News of a looming catastrophe for commercial real estate has recently spread like wildfire among the industry press. While there is plenty of evidence that interest rate hikes have pinched CRE deal activity and shaken asset prices thereby elevating risks of some maturity defaults, reports of an impending cataclysm appear to be overdone especially when it comes to the outlook for small-cap CRE.
A recent research note from Morgan Stanley reflects the growing fever storm over a CRE crisis. The report projects a 40% drop from peak CRE valuations because “commercial real estate, already facing headwinds from a shift to hybrid/remote work, has to refinance more than half of its mortgage debt in the next two years.”1
Similarly, in a separate report KBW expects CRE peak-to-trough declines of as much as 30% when higher cap rates and rent changes are considered.2
You can bet that some subset of borrowers with troubled properties will, at loan maturity, face interest rate sticker shock and struggle to refinance if asset prices plunge as much as these sources suggest. And granted there is precedence here with the 30%-40% drop from peak valuations that occurred during the GFC.3
However, let’s be clear: the current expectations for price declines in both of the above reports – as well as the price collapse witnessed during the GFC – suffer from a heavy institutional bias. That is, these reports primarily focus on the price performance of institutional-quality or large-cap CRE assets derived from indices like NCREIF, Green Street Advisors, and MSCI/Real Capital Analytics. On the other hand, price trends within the massive private real estate equity market of assets under $5 million, recently estimated by Boxwood at $3.5 trillion, have traditionally been overlooked – or presumed by analysts to track closely with larger assets.

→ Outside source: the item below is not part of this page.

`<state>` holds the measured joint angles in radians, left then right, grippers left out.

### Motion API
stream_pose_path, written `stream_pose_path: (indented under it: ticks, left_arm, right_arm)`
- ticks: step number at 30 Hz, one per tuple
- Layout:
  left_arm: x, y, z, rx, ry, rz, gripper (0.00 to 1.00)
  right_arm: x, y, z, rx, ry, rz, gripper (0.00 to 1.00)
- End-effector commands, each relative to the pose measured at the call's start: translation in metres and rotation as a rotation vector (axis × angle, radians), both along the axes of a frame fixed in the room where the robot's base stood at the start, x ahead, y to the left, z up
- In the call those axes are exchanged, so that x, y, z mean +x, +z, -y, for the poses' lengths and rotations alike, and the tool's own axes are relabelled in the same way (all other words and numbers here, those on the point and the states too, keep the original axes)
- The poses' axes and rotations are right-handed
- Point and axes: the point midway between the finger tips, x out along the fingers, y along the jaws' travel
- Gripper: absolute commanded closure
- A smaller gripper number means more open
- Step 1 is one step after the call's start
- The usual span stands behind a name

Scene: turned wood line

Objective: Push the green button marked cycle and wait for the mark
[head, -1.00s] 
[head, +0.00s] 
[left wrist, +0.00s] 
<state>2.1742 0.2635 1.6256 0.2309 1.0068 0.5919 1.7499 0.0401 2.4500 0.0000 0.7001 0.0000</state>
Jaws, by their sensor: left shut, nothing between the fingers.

Well, the fact is that these two domains may follow a similar trajectory, but the distance that each travelled during the GFC era was clearly not equivalent. As the first graph shows, large-cap CRE prices plummeted 36% peak-to-trough while small-cap prices fell by only 21%.
This sizable performance gap is noteworthy and is especially relevant to lenders and investors in the small-cap CRE arena where a reliable and appropriate historical yardstick with which to estimate downside risk in today’s fragile environment tends to be wanting.
However, small-cap CRE lenders and investors might still take note: Our second graph shows that small-cap CRE prices were faltering through January, though not at an alarming rate, as transaction volume fell 29% YOY to just $16 billion. Annual increases in small commercial property prices (SCPI) decelerated for the eighth consecutive month to 7.8% representing the lowest YOY return since mid-2021. Moreover, a prospective view is somewhat more sobering: i.e., prices were flat for the third month in a row, and SCPI’s annualized rate of return on a go-forward basis is a mere 0.5%.
Small-cap multifamily (SMPI) prices fared a bit worse, easing 0.4% in each of the last two months and a full percentage point over three. SMPI’s annual return has dropped rapidly of late – still positive at 5.3% – but down from a hefty 14.3% in January 2022. A projection of January’s price change pegs SMPI’s annualized growth at a negative 4.8%.
Still, this small-cap CRE price performance suggests that the small commercial/multifamily property markets are relatively more resilient than the institutional CRE domain. This posture derives support from small-cap CRE occupier trends which, through December of last year, proved to be on relatively firmer ground, exemplified by sector vacancy rates that still hovered near historic low levels.
Moreover, regarding large-cap CRE price trends, the contrast couldn’t be starker. MSCI/Real Capital Analytics cited that, as February’s total investment volume for principally larger assets shed a whopping 51% over 12 months, the month-over-month return for the RCA CPPI National Index dropped a hefty 2.2% including a negative 6.9% return YOY. Even more telling was Green Street’s March report that CRE prices for institutionally oriented properties plunged 15.2% from 12 months earlier. These stated price contractions arise in part from the mounting distress among office towers.
I can appreciate that these differing price trends and reports may provoke more dissension than agreement among readers when it comes to the outlook for CRE. Clearly, there are headwinds ahead. But my reading of the market data suggests that, however counterintuitive, there is less downside – and more manageable – risk to collateral values for small-cap properties generally going forward than among their larger counterparts.
1 The report cites a total of $1.9 trillion in outstanding CRE mortgages, or roughly $950 billion of loan maturities in this time frame. From “Not a Port in the Storm.” Morgan Stanley Global Investment Committee Weekly. April 3, 2023.
2 See “No Soft Landing for CRE, Especially Office - Impact Analysis Across Financials. KBW Spotlight. March 7, 2023.
3 That being said, Moody's suggests that a combination of relatively more reasonable leverage and cap rate compression, along with favorable rent growth over the past decade puts CRE and lenders in better shape than before the GFC and thereby may limit the downside to asset pricing.